■ SOURCE DATA:

....................

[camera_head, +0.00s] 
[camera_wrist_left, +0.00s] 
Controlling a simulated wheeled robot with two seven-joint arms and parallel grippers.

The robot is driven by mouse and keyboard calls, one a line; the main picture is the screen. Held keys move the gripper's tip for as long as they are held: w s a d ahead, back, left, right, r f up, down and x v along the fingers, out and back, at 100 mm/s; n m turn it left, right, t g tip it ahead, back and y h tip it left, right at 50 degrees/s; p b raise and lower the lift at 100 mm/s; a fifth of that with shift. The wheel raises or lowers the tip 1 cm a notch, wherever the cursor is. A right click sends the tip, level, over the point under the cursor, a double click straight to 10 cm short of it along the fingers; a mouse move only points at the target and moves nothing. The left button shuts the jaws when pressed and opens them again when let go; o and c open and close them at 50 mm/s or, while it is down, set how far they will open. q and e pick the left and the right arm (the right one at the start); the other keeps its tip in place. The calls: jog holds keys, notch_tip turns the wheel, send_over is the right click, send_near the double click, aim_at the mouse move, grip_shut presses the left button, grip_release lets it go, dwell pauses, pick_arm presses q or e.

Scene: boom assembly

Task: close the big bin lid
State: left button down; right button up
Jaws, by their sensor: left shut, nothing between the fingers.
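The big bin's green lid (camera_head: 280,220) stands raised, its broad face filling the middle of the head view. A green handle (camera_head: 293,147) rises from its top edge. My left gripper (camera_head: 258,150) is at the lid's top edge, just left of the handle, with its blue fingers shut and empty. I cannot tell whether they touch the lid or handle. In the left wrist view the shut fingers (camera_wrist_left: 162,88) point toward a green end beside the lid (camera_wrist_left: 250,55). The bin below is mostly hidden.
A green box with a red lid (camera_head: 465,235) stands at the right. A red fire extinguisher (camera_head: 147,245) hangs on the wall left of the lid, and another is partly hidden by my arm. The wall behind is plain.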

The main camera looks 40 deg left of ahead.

....................

■ WORK TO BE COMPLETED: Only the lines from the beginning of the material to the line containing "Controlling a simulated" should be echoed, verbatim and in full.

■ TASK SOLUTION:
[camera_head, +0.00s] 
[camera_wrist_left, +0.00s] 
Controlling a simulated wheeled robot with two seven-joint arms and parallel grippers.

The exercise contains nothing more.